Monday, November 17, 2003
Supply Chain Software Development
I’ve mentioned the notion of creating a software development supply chain to assemble software from components before at this site and on my Yahoo! group. Now Clemens Szyperski and David Messerschmidt develop the idea and examine what makes it different in The Flexible Factory [registration required] in the December issue of Software Development magazine. They speculate that software assembly would be a new “industrial revolution”.
They also observe that a market must exist for components. This is not a new observation. The component world dream really started with products like the OS/2 Workplace Shell (OS/2 2.0). That dream was so far ahead of its time that technologies such as CORBA had to be invented for it. In an interview I conducted with Dave Roberts, one of the designers of the Workplace, he recognized the deficiencies of the model - no market place. However, the markets such as ComponentSource and Flashline do not really solve the problem. Any VC will tell you - “there is no money in (software) components”. Why not? There is huge money in PC components e.g. processors (Intel) and disk drive controllers (IBM). The reason is that value cannot be measured and hence value falls to the lowest common denominator. Value is primarily determined by cost. Not by the risk carried in the value chain. All that these companies are providing is an online version of wholesaling for component libraries. Something we used to do from firms such as Greymatter.
Dave Roberts believed that web services were the answer to the problem. Runtime metering of method calls. I believed this too and was responsible for an infrastructure called “Wireless Application Manager” which planned to offer runtime metering and billing for wireless web services on the Sprint PCS Vision network. That system was never implemented but ideas like it are beginning to emerge. For example, it is now possible, using technology similar to aspect-oriented programming to weave code into applications which meters the use of method calls and reports it to a central billing system - such as that owned by an ISP or a telco.
This solves the final problem identified by Szyperski and Messerschmidt - that of trust and risk. In the design for Wireless Application Manager, for example, all web services were non-repudiated end-to-end through X-509 certificates on the supplier end and through the handset identification on the other. The access carrier is best placed to play the role of trust mediator. They can also provide quality of service - something which wasn’t identified in the SD magazine article. By allowing price differentiation across quality of service lines, supply of services or components will naturally align with value chains and risk is spread across the suppliers in the chain.
The bottom line is that there is a whole lot of infrastructure to be built out before supply chain assembly of software applications will be possible. It involves the development of network access operators to facilitate the marketplace and provide the trust, quality of service, metering, billing, mediation and settlement.
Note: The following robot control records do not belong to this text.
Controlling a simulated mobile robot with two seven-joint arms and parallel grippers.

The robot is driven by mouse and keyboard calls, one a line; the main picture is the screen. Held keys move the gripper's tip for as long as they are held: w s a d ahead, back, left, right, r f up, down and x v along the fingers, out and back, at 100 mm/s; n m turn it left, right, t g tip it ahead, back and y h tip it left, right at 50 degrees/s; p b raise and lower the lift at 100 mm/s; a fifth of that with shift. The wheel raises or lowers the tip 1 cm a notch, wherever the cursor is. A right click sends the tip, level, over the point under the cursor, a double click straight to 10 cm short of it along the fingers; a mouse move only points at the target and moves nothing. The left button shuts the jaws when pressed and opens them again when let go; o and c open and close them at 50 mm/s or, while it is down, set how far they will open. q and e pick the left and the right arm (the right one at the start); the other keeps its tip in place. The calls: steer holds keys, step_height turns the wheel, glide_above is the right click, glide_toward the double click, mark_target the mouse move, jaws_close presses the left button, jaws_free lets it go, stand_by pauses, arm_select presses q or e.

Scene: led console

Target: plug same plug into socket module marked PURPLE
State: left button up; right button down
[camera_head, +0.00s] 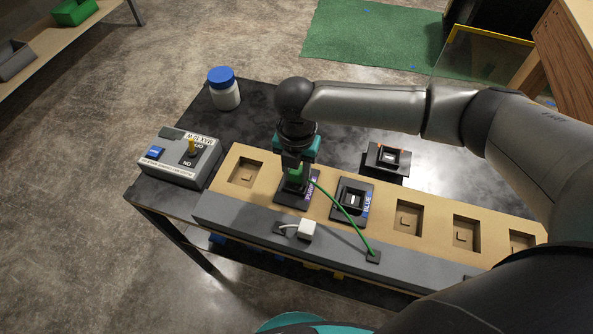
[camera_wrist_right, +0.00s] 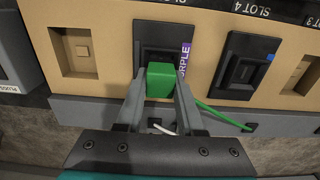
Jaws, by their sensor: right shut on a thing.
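My right gripper (camera_head: 293,168) is shut on the green plug (camera_head: 295,172), directly over the socket module marked PURPLE (camera_head: 290,197). In the right wrist view the green plug (camera_wrist_right: 160,80) sits between the fingers (camera_wrist_right: 160,92) and covers part of the PURPLE module (camera_wrist_right: 162,34). I cannot tell how deep the plug is in the socket. A green cable (camera_head: 345,212) runs from the plug to the console's grey front ledge. The BLUE socket module (camera_head: 351,201) is to the right, also in the right wrist view (camera_wrist_right: 245,65). My left gripper is not in view.
The tan console (camera_head: 385,213) has several empty slots. A white plug (camera_head: 307,229) lies on its front ledge. A grey switch box (camera_head: 180,158) stands at the left. A blue-capped jar (camera_head: 224,89) and another black module (camera_head: 387,158) stand behind the console.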

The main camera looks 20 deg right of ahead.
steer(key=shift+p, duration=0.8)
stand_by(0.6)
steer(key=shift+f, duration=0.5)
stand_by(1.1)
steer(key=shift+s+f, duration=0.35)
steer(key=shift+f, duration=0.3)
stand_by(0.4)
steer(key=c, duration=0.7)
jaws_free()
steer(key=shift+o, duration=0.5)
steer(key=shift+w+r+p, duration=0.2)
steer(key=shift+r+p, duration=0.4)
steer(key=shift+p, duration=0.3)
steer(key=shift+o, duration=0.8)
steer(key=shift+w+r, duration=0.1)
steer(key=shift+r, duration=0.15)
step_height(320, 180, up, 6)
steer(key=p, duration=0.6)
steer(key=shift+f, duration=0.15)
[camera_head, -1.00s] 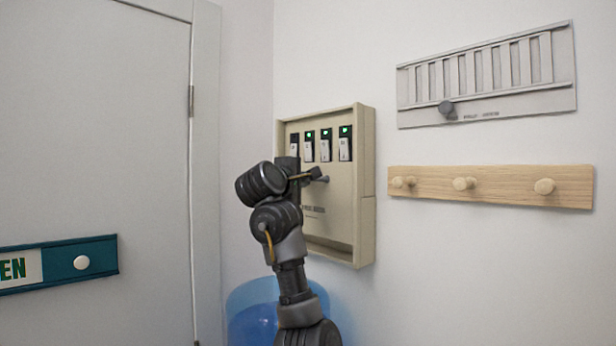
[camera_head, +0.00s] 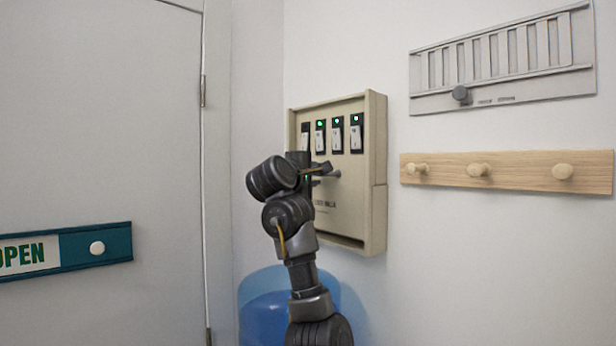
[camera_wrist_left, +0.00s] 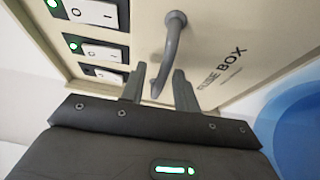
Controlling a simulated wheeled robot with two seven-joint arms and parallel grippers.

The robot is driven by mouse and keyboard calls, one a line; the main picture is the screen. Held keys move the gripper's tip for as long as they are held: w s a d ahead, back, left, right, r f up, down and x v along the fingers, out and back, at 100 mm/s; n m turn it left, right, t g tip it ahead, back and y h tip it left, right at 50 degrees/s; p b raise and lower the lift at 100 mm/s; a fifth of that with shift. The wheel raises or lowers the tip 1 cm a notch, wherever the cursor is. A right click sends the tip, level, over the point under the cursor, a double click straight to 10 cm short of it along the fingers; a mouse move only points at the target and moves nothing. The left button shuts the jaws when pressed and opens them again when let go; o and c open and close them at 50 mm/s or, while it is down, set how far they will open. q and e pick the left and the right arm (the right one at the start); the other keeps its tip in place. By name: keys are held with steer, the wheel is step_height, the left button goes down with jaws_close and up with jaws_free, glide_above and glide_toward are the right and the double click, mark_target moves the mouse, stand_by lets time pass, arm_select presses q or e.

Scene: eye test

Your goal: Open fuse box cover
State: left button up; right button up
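The beige fuse box (camera_head: 374,170) hangs on the wall. Its cover (camera_head: 346,212), lettered "FUSE BOX" in the left wrist view (camera_wrist_left: 222,66), looks shut, lying flat in the frame. A grey curved handle (camera_head: 331,174) sticks out of it, clearer in the left wrist view (camera_wrist_left: 170,45). My left gripper (camera_head: 322,170) is at the handle. In the left wrist view its two fingers (camera_wrist_left: 160,88) are apart, with the handle's near end between them and a gap visible to the right finger. Whether the left finger touches it is unclear. My right gripper is out of view.
Several switches (camera_head: 337,139) with green lights sit above the handle. A blue see-through bin (camera_head: 262,305) stands below. A wooden peg rail (camera_head: 515,170) and a grey slatted vent (camera_head: 500,65) are on the wall at right. A door (camera_head: 100,140) with an "OPEN" sign (camera_head: 68,250) is at left.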

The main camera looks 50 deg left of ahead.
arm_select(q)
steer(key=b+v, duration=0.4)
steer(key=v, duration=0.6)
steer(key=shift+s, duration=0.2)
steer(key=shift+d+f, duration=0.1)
It requires a wider use of a meta-data language such as RDF but one which is capable of semantically describing an application in a way which can be identified in an agreed ontology along with its quality of service ranking and its terms and conditions of service, including price. For example, does a downstream partner get a discount for volume - and if so, how much, and how is this administered? Does the end user get to specify QoS and Trust levels for an application such that all the components or services it taps into fit that designated level and will the price the end user pays vary accordingly? Is there a concept of first class, business class and economy for use of a word processor?
Maybe! Just maybe… Check back in 15 years.